Tesco considers itself a growth business and there is little reason to disagree. In 2008 they have a vigorous programme of hypermarket roll-outs in continental Europe, the opening of Fresh & Easy in the United States and the £958m purchase of Homever in South Korea. Today's first-quarter numbers provided further evidence of that slackening, with like-for-like sales growth of 3.5% coming in at the bottom end of analysts' expectations. Shares in Tesco, down 10% on the year, and, at 391.8p, trading at 14 times current-year earnings, will have trouble making headway until its market-beating credentials have been restored. Hold.

The acquisition by SABMiller of Vladpivo, the Russian brewer, for a sum rumoured to be less than $100m (£51.2m) is small beer compared with the $46bn bid that InBev is said to be preparing for Anheuser-Busch. Yet the deal cannot prevent SAB issuing a gloomy first-quarter trading update next month. Rising raw material and packaging costs have been covered by price rises, but the strong performance last time makes comparatives difficult. Buy on weakness.

The Daily Telegraph

Housebuilders have found they have nowhere to hide from the storms currently blowing through the sector. According to the Questor column, Persimmon will this week lost its position as the only housebuilder in the FTSE 100. The company is reckoned to be the most shorted stock in the sector, with around 19% of the group's share capital on loan.

Barratt Developments, which recently joined the 90% club of companies whose market value has fallen to a tenth of its previous level, is the worst performer. Barratt and Taylor Wimpey's net debt levels are exceeding market value and both will have to inform the market of how they are going to address troubled balance sheets soon.

Investors should steer well clear of the housebuilding sector. Avoid

TUESDAY

The Times

A quick glance at yesterday's full-year numbers and you wouldn't think that Workspace has been one of the worst performers in the property sector this year. Its shares have fallen 35% since January, underperforming its peers by 23% in the process. Although the yield on the company's portfolio has risen substantially, by one percentage point to 6.9% on an equivalent yield basis, it is too early to tell whether the low point has been reached. Avoid.

Hyder Consulting's revenues have doubled, operating margins have rebuilt from 0.5% to 7.6% and the company's stock market value has surged to more than £140m since it floated six years ago. Hyder's exposure to the Middle East, together with a falling pension deficit and a commitment to cut dividend cover towards four times (against 11 at present), should provide a floor at 370p, or 12 times current year earnings. Buy.

The Daily Telegraph

Thomas Cook's €50m (£40m) purchase of French operator Jet Tours from Club Med and the €60m deal for Canadian business TriWest suggests the company will be focusing on stripping out capacity. After performing strongly over the first four months of the year, Thomas Cook's share price has fallen nearly 15% over the last month, amid oil and consumer concerns. Sell.

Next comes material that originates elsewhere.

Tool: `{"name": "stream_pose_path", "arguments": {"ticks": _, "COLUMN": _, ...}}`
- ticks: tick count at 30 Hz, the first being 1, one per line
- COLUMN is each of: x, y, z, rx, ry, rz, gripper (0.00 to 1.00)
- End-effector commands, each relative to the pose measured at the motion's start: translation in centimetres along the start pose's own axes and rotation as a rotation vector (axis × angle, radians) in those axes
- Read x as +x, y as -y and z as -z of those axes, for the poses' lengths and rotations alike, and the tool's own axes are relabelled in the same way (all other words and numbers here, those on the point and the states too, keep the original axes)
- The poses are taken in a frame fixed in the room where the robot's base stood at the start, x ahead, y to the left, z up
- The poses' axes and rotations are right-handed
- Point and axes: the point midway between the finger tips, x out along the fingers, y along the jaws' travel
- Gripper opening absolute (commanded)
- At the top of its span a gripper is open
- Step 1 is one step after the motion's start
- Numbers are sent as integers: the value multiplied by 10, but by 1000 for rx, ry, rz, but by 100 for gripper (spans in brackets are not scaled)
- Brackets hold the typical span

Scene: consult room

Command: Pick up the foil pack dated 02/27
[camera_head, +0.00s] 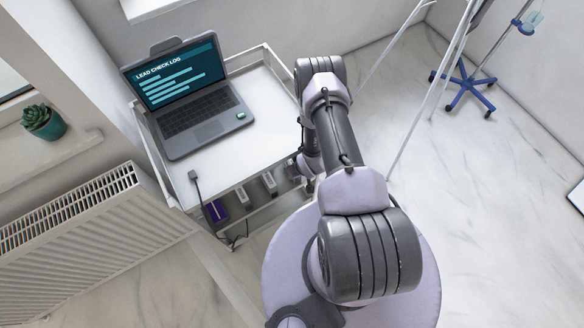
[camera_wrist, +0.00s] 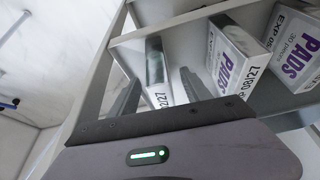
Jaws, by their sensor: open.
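In the wrist view, a narrow pack (camera_wrist: 156,72) stands on the cart's shelf. It has a dark, shiny face and a white edge printed with a date ending "2/27"; the first digit is hidden. My gripper (camera_wrist: 160,82) is open, with one finger to the left of this pack and the other to its right. No contact with the pack is visible. To its right stands a white box marked "PADS" and "08/27" (camera_wrist: 235,66). Farther right is another "PADS" box marked "EXP 05" (camera_wrist: 292,45), cut off by the frame. In the head view my arm hides the gripper.
The white cart (camera_head: 222,160) carries an open laptop (camera_head: 190,108) on top. Its lower shelf shows a purple box (camera_head: 216,211) and pale boxes (camera_head: 243,196). A cable hangs off the cart's front. A radiator (camera_head: 85,225) stands left; the floor to the right is mostly clear.

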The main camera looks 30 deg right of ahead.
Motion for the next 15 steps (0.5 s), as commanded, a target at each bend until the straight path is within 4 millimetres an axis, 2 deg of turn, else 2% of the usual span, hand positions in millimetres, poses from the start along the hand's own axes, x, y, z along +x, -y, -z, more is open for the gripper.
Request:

John David Group, the retailer better known as JD Sports, appears to be bucking the retail trend. At a time when most non-food store groups are seeing sales fall, JD is doing the opposite. Like-for-like sales at the company over the seven weeks to May 31 have 'marginally improved' from the 4.2% growth reported over the previous 10 weeks. JD might be worth a punt as it has bucked the trend for some time now. The shares are a buy.